List each line of the data that holds the string "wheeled", please.

[Rows about robot tasks]
********

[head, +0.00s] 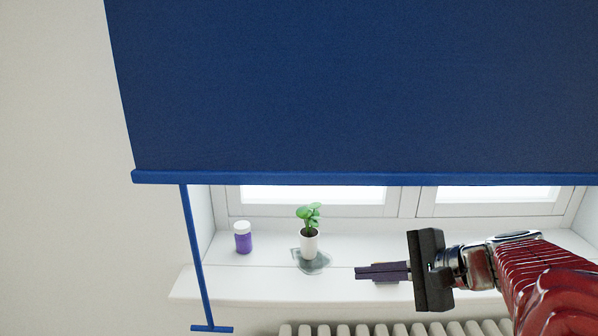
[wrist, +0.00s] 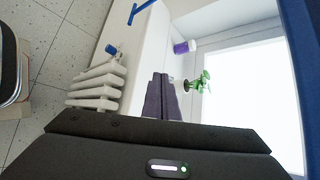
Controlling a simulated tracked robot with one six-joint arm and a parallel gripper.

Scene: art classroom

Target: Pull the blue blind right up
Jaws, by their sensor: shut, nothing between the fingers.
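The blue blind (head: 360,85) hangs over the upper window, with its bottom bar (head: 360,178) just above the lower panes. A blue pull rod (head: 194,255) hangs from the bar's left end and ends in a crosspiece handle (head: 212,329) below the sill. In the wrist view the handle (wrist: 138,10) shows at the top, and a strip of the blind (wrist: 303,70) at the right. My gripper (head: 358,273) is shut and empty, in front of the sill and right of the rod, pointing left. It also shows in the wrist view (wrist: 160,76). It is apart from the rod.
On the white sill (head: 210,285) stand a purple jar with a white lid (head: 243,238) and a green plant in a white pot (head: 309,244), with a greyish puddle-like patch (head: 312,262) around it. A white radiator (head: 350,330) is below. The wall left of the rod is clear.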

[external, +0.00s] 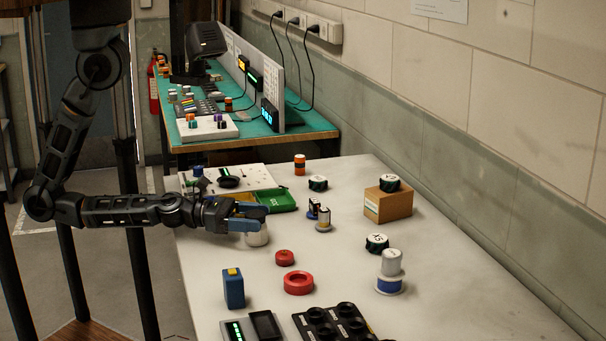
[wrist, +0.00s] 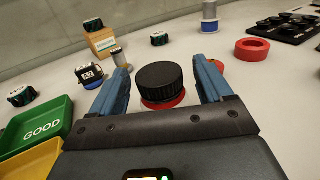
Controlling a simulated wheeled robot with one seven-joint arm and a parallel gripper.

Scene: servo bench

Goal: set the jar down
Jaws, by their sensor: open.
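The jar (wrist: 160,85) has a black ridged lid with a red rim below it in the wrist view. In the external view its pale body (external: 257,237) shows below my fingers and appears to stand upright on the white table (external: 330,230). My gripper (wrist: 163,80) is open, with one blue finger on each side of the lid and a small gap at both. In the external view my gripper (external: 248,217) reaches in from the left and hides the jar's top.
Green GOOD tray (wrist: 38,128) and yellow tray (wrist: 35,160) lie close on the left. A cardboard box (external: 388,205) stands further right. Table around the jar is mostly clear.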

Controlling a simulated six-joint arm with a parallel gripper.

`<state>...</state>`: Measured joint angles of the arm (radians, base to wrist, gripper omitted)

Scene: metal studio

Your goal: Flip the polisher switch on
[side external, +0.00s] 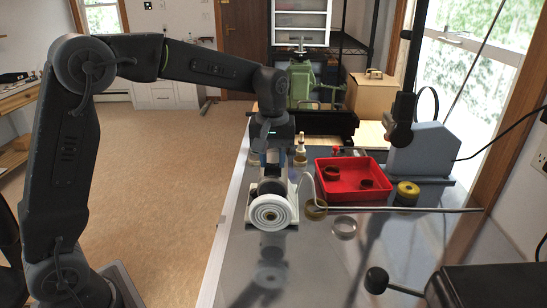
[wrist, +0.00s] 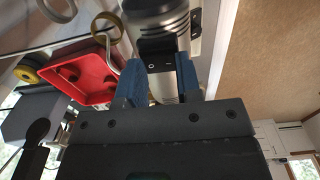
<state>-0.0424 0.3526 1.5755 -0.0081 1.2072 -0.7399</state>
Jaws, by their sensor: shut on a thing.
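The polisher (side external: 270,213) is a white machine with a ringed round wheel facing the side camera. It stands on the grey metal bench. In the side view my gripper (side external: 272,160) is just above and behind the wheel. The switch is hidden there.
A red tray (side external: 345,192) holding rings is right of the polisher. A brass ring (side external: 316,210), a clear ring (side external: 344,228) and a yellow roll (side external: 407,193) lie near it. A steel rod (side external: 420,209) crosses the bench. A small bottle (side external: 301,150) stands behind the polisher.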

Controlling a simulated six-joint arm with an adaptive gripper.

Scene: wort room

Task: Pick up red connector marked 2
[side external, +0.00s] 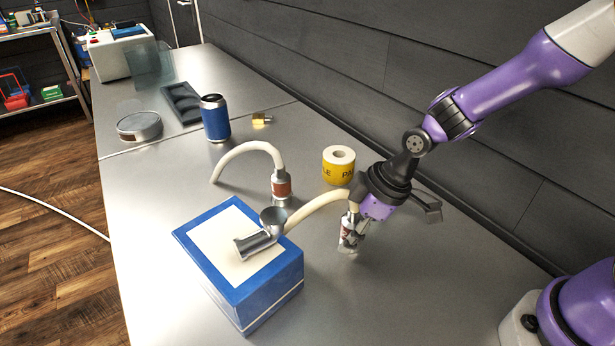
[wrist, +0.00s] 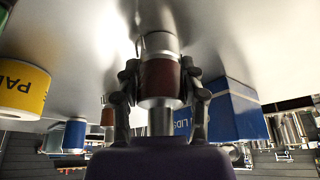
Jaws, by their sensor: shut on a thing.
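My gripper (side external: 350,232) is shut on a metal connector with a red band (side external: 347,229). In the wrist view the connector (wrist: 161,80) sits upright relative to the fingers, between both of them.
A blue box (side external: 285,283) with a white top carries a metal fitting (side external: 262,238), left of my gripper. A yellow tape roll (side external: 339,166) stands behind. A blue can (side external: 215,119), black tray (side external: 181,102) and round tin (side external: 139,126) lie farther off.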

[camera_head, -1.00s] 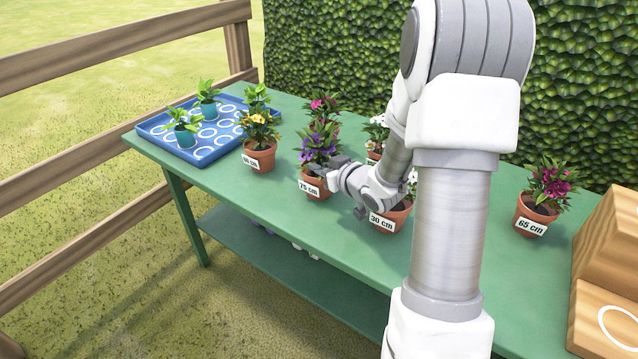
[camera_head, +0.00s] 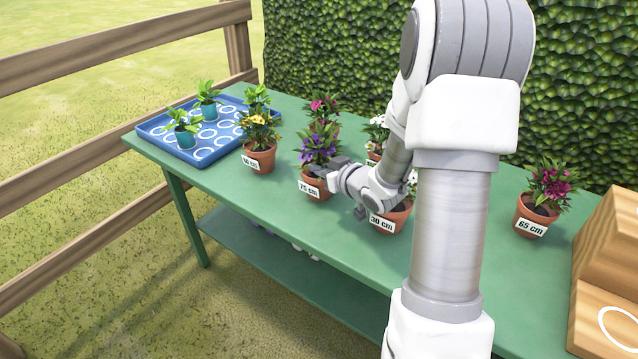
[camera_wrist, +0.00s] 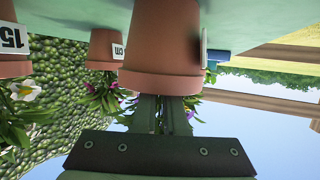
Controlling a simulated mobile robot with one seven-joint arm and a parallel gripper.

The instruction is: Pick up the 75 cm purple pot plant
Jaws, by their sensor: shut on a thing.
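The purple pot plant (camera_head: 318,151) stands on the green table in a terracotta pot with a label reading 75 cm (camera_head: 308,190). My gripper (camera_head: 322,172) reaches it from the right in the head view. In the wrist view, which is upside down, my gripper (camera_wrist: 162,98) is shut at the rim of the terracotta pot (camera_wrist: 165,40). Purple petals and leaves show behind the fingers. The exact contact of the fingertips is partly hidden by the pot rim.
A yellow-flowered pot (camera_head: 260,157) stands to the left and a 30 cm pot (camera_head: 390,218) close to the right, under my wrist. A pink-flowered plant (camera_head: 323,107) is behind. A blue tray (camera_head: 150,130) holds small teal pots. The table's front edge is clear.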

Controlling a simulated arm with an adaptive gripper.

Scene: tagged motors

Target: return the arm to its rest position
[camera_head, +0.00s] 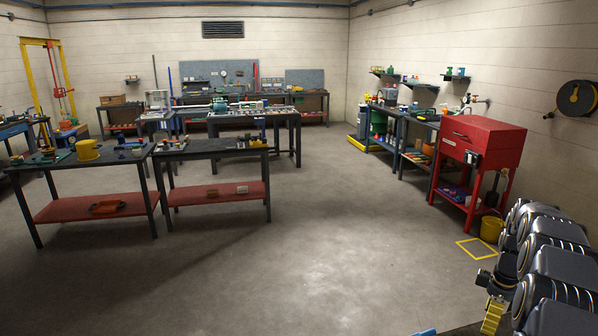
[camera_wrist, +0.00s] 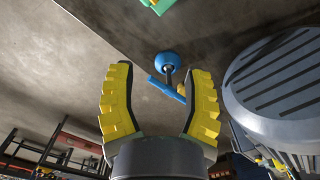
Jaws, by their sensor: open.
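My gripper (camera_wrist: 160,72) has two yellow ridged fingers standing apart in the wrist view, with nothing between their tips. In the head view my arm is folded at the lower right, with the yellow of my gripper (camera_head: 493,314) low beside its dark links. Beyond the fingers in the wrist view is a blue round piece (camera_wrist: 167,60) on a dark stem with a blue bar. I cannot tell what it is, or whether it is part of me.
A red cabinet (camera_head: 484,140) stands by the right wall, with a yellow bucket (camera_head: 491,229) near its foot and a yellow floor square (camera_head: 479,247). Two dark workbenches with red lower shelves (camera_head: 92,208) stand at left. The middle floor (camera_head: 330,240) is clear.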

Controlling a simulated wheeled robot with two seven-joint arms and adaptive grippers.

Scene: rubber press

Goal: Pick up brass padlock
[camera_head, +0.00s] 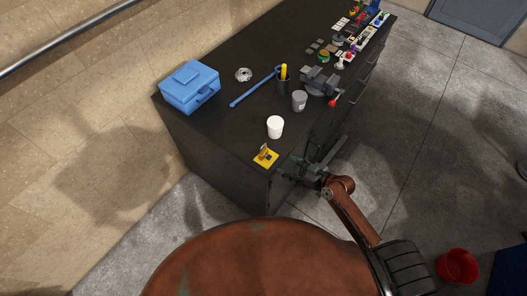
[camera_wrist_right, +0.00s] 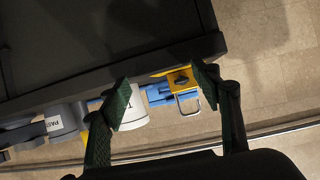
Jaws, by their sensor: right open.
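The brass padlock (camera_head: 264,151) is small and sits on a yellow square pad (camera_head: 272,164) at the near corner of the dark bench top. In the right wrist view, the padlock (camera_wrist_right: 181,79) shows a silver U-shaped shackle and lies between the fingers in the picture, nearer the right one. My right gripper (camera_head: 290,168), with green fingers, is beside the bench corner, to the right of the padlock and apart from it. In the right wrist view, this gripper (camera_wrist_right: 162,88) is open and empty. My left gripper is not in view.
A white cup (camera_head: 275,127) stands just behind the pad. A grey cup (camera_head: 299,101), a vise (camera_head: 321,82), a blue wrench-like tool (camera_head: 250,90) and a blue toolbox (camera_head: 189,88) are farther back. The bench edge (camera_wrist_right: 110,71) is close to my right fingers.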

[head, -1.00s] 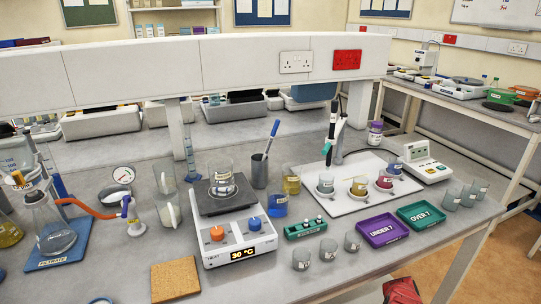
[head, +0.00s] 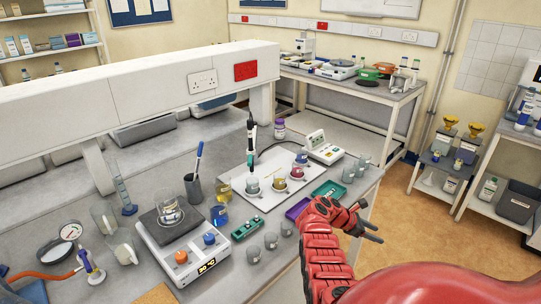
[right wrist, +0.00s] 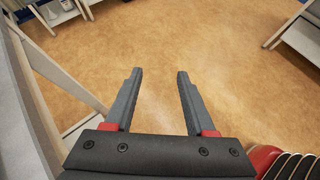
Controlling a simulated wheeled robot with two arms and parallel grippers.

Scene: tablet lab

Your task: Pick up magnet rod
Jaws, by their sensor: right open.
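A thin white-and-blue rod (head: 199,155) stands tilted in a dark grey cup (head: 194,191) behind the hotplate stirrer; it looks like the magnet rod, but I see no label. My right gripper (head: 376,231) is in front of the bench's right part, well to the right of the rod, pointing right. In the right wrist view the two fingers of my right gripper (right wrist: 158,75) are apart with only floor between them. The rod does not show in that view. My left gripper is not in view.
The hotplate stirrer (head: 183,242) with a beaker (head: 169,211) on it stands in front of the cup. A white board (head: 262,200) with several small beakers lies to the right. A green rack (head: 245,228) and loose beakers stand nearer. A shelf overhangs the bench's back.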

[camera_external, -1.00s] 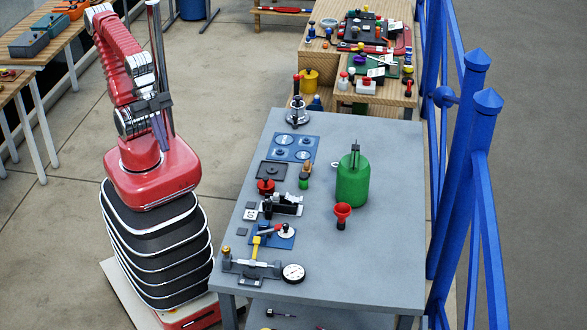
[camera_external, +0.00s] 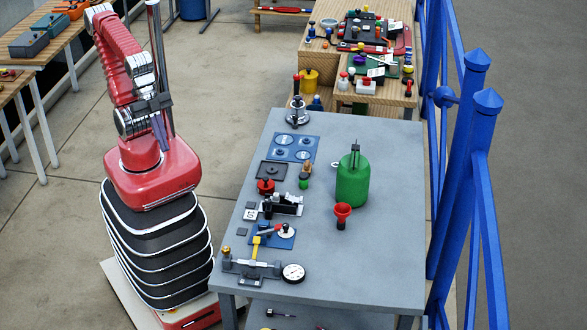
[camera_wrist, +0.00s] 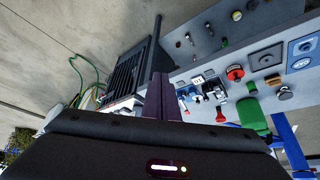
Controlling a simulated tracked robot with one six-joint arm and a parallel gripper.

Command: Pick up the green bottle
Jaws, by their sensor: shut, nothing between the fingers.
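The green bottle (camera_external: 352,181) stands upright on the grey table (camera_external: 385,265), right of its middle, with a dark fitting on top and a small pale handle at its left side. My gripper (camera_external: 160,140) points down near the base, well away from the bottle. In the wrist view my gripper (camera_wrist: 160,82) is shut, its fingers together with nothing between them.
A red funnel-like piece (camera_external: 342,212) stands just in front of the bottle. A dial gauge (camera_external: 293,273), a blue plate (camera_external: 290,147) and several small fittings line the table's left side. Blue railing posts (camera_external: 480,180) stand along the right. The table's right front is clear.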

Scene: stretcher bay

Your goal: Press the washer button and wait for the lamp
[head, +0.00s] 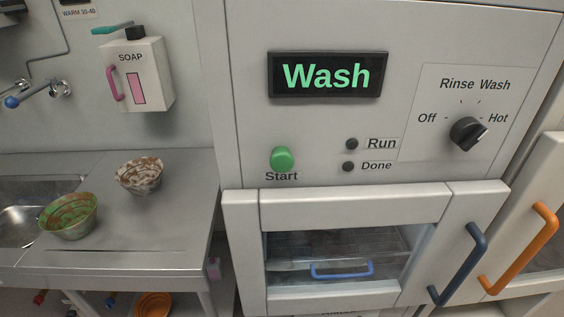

********

> **ANSWER TO THE TASK**
Controlling a simulated wheeled robot with one seven-joint arm and a parallel gripper.
Controlling a simulated wheeled robot with two seven-joint arms and adaptive grippers.
Controlling a simulated wheeled robot with two arms and parallel grippers.

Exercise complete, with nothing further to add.